Space Weather Prediction
Space weather refers to set of phenomena taking place anywhere from our upper atmosphere and into interplanetary space, and that impacts numerous facets of everyday life. Manifestations of space weather can have deleterious effects on engineering infrastructure, such as power grids, satellites, navigation systems, avionics, air travel, telecommunications and more. Therefore, the ability to understand and predict it is of paramount importance to protecting the technological infrastructure our society is dependent upon.
Prof. Ilie’s research addresses this need for predictive capabilities by developing and improving high-performance, multi-physics, and large-scale computational models that describe and predict the conditions in the near-Earth space. Her work is focused on studying the dynamics of plasmas and electromagnetic fields in these regions by combining numerical models with space-borne and ground-based measurements, which are used to validate and improve the models, but also to inspire further developments and discovery.
The models used and created by Prof. Ilie’s group contribute to a community-wide effort to improve space weather predictive capabilities, and are available to use by the scientific community, NASA, the Air Force, and other stakeholders, through various platforms, and have been showcased and used in numerous publications.

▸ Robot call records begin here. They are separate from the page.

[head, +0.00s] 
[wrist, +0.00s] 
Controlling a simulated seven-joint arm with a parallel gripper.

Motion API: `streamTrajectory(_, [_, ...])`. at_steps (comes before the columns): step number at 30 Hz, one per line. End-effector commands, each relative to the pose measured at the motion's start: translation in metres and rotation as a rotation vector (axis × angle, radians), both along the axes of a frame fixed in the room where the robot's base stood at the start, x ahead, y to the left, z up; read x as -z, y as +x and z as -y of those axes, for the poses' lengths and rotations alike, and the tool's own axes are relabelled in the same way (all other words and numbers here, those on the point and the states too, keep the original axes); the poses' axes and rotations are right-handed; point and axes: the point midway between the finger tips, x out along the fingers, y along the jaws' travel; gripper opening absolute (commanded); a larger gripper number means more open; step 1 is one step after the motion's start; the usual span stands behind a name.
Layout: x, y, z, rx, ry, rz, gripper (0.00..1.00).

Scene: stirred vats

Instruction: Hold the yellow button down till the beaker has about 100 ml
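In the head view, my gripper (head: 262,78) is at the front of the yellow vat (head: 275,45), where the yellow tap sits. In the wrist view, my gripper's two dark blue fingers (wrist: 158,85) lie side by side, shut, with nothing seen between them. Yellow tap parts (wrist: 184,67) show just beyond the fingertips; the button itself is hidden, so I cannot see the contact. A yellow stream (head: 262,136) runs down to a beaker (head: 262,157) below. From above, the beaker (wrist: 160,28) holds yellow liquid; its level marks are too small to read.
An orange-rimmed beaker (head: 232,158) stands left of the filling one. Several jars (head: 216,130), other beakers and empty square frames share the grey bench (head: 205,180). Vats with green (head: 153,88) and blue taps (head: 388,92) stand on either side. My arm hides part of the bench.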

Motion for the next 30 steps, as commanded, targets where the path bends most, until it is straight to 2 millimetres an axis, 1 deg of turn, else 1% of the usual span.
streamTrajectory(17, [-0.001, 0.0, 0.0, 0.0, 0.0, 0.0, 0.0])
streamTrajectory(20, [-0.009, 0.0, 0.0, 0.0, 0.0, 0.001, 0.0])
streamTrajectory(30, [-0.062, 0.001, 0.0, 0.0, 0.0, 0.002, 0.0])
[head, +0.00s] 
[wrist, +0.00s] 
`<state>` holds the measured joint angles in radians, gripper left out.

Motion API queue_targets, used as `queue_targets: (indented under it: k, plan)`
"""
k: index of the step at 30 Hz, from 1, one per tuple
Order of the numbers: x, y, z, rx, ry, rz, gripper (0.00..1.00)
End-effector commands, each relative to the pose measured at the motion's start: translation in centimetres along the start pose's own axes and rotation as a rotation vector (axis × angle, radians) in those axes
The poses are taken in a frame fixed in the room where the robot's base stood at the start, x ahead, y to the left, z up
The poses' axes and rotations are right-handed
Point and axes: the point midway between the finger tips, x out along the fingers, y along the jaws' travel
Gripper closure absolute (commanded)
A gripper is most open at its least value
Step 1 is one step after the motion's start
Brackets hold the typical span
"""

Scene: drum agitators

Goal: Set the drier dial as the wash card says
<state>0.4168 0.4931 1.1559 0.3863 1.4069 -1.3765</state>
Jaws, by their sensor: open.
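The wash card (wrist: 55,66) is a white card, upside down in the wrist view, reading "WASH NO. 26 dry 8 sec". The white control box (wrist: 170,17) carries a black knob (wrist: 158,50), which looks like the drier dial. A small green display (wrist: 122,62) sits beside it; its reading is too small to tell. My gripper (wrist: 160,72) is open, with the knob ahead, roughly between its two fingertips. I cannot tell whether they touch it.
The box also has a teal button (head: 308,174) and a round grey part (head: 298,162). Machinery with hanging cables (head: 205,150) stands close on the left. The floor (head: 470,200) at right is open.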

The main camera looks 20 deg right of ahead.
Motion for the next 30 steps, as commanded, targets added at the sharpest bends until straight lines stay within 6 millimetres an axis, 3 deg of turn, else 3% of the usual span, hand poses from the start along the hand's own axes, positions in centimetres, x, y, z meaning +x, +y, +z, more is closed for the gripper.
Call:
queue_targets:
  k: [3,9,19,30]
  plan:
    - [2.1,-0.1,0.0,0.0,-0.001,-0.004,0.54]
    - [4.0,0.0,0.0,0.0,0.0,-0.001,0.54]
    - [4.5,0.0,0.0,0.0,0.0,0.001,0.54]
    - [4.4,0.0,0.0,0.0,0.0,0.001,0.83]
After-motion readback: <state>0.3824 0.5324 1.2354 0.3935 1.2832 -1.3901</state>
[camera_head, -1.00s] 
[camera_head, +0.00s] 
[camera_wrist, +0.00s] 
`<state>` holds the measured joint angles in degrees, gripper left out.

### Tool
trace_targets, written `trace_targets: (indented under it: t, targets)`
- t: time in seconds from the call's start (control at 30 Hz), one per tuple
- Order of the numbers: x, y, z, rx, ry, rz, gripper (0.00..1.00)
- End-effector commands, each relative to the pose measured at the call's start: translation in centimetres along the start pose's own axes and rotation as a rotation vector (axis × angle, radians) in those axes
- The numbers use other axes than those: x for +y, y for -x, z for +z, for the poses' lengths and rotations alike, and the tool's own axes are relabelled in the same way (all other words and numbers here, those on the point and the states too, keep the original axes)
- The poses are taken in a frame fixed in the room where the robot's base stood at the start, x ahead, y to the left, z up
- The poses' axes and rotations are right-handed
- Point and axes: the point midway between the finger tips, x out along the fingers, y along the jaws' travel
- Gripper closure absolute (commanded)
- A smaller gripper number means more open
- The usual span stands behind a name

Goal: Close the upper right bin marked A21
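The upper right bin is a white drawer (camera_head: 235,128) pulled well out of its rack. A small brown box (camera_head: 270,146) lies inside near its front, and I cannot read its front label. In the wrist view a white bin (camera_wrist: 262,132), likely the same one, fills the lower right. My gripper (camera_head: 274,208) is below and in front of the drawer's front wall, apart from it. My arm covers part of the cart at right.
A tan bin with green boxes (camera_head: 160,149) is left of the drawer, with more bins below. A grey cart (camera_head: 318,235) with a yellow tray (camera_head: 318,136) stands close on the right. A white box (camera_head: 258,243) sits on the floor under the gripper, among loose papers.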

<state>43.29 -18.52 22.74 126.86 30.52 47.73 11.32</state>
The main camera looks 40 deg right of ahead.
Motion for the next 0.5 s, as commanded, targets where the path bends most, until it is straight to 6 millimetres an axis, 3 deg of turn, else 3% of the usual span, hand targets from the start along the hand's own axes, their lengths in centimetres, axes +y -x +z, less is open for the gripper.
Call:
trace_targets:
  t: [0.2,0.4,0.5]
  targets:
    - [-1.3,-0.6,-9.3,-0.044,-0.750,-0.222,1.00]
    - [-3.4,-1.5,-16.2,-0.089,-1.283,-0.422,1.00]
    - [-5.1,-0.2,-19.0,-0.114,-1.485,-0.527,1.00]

These include drift kinetic physics codes that simulate the plasma flow in the low latitude Earth’s inner magnetosphere (from approximately 10,000km to 50,000km altitude), a polar wind outflow model that simulates gyrotropic plasma transport along magnetic field lines in the Earth high latitude ionosphere (from 200km to 10,000km altitude), to three-dimensional global magnetohydrodynamics (MHD) magnetospheric modeling that simulate the plasma transport in the entire terrestrial environment. These models can be self-consistently coupled with each other, and to solar wind inputs, and thus provide a framework for understanding how our complex space environment is affected by, and responds to changes in the solar wind striking it.
These predictions are complemented and augmented by data analysis and interpretation from NASA missions such as TWINS, Cluster, THEMIS, Van Allen Probes, NOAA mission series such as POES and GOES, and defense/security satellites such as DMSP and the LANL geosynchronous constellation.
Comparing model output to spacecraft data is crucial to performing model validation and verification to achieve greater accuracy and confidence in model predictions. This multi-disciplinary approach provides critical insight and drives advances in predictive capabilities of the complex dynamics occurring in the solar wind-magnetosphere-ionosphere system.